Aim of the exercise
Quote verbatim every line from the line containing "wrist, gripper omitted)" to the line containing "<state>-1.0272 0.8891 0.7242", inclusive of both, and no other line.

Information given
━━━

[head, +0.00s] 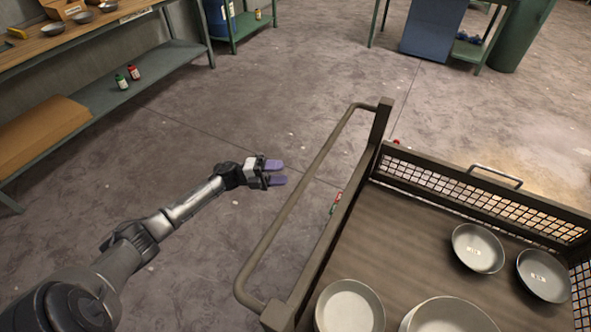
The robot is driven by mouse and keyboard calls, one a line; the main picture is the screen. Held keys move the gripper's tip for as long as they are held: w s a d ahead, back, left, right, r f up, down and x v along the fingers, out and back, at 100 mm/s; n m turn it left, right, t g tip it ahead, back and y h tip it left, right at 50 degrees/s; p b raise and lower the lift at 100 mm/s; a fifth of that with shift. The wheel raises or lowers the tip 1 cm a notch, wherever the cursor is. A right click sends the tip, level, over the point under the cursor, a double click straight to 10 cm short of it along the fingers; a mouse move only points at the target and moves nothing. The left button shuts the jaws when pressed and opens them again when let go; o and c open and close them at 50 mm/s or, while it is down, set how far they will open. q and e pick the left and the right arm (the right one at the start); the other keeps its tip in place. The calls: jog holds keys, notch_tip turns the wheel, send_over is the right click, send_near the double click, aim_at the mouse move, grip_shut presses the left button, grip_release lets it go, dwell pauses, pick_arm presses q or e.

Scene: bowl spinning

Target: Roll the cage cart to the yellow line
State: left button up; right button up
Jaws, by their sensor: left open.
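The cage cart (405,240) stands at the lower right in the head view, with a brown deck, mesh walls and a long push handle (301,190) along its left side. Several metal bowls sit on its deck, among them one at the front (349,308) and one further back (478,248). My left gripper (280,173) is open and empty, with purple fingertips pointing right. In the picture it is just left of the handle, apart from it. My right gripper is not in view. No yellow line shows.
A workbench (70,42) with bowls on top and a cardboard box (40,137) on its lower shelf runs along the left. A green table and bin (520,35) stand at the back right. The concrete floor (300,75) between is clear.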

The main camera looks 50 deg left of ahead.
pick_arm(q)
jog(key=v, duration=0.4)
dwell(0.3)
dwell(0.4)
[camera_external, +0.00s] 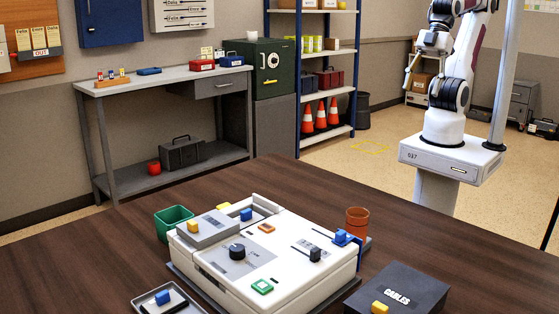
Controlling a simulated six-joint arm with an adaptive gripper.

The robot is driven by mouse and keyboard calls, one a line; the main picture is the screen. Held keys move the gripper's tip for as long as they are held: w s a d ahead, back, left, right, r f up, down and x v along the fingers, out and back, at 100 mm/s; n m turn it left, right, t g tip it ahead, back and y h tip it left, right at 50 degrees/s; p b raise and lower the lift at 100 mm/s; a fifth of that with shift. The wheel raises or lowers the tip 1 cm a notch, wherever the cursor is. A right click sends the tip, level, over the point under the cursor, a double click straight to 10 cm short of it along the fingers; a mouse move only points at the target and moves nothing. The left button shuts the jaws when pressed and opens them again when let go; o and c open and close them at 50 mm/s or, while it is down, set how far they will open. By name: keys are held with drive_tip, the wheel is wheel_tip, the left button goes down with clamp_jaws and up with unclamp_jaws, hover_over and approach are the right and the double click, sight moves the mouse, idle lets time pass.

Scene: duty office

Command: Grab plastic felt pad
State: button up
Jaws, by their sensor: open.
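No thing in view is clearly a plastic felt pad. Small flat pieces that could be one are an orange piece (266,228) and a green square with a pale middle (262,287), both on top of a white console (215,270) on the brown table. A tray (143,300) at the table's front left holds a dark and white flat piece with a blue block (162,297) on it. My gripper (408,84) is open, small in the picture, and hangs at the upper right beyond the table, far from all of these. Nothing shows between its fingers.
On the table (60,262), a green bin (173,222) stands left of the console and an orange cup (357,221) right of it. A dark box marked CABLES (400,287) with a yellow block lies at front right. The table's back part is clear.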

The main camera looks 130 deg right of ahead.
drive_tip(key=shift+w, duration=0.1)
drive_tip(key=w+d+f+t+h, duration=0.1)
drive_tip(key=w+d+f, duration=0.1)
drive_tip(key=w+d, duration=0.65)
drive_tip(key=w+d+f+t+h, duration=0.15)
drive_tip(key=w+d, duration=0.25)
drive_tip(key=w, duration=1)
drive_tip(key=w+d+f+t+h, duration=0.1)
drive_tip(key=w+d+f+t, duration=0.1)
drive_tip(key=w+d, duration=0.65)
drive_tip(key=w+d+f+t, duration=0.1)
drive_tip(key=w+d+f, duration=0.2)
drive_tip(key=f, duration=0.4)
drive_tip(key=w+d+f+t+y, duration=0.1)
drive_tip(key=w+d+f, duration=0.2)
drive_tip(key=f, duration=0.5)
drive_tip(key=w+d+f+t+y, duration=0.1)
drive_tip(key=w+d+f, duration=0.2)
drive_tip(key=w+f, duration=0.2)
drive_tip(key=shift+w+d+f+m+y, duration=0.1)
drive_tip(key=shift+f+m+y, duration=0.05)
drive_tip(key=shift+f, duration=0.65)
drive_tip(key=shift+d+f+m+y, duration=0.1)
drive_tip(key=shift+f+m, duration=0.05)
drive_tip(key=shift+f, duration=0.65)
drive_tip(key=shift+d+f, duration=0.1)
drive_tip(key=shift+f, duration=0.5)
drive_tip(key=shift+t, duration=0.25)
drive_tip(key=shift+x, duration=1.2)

━━━

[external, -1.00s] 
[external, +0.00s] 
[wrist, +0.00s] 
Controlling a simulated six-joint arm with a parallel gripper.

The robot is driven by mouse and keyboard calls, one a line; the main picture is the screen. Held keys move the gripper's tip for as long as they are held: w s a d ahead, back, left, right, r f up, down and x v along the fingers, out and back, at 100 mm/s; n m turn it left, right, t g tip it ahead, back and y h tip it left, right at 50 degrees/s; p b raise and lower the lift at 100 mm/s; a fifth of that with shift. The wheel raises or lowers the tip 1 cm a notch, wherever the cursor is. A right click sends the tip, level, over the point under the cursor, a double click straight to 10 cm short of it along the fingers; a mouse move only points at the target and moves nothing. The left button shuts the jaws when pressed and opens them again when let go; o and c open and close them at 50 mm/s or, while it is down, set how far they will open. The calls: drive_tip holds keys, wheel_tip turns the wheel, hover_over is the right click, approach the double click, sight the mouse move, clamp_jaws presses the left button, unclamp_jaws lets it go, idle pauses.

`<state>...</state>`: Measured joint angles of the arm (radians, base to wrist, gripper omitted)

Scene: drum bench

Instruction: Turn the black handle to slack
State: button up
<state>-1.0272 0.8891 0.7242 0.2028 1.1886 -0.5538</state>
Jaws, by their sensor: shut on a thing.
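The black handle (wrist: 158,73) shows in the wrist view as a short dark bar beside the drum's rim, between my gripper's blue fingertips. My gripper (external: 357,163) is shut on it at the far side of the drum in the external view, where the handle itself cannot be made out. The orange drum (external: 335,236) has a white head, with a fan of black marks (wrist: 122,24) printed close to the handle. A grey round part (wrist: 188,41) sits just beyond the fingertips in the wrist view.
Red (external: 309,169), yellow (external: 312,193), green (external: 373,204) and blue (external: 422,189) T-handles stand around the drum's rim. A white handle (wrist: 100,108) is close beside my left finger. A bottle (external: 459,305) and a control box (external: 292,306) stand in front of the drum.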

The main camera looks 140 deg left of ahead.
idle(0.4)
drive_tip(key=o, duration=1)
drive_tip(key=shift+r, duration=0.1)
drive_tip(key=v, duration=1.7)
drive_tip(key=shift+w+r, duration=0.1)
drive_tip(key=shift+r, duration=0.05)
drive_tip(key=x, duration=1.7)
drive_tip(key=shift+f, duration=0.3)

━━━

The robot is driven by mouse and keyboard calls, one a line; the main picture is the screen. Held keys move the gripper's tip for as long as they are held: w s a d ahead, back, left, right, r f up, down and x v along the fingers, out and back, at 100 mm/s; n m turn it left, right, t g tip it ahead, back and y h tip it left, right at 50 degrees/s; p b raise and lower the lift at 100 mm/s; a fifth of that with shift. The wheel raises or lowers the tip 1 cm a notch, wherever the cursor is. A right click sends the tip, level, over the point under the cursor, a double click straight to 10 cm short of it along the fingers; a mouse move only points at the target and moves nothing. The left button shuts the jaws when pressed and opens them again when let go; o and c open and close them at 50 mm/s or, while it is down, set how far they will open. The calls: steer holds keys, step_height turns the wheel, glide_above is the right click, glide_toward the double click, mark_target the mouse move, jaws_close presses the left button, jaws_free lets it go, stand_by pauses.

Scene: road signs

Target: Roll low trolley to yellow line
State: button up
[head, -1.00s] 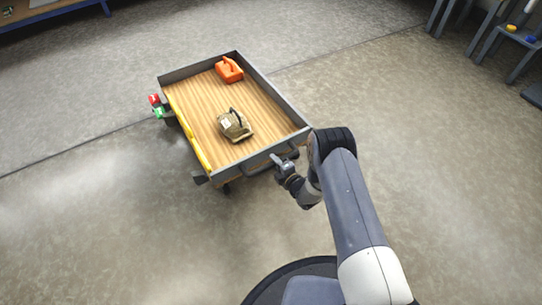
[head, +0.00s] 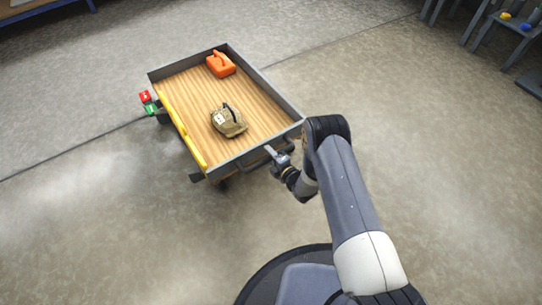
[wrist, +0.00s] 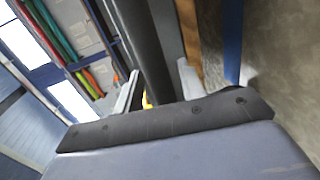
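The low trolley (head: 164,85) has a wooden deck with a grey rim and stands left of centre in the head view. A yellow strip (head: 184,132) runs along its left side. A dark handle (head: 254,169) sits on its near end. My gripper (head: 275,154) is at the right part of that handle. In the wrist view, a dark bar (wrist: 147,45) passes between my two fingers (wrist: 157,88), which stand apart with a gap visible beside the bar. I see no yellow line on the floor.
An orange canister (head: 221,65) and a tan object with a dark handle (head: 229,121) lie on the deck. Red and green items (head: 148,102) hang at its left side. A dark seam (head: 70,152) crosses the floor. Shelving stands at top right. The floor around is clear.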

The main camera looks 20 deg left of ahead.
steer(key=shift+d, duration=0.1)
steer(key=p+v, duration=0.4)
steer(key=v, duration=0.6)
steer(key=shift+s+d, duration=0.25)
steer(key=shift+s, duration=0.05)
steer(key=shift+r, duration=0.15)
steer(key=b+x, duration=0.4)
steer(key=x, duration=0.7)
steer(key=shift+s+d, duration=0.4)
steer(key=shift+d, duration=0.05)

━━━

Task output
`<state>...</state>`: Measured joint angles of the arm (radians, base to wrist, gripper omitted)

Scene: drum bench

Instruction: Turn the black handle to slack
State: button up
<state>-1.0272 0.8891 0.7242 0.2028 1.1886 -0.5538</state>

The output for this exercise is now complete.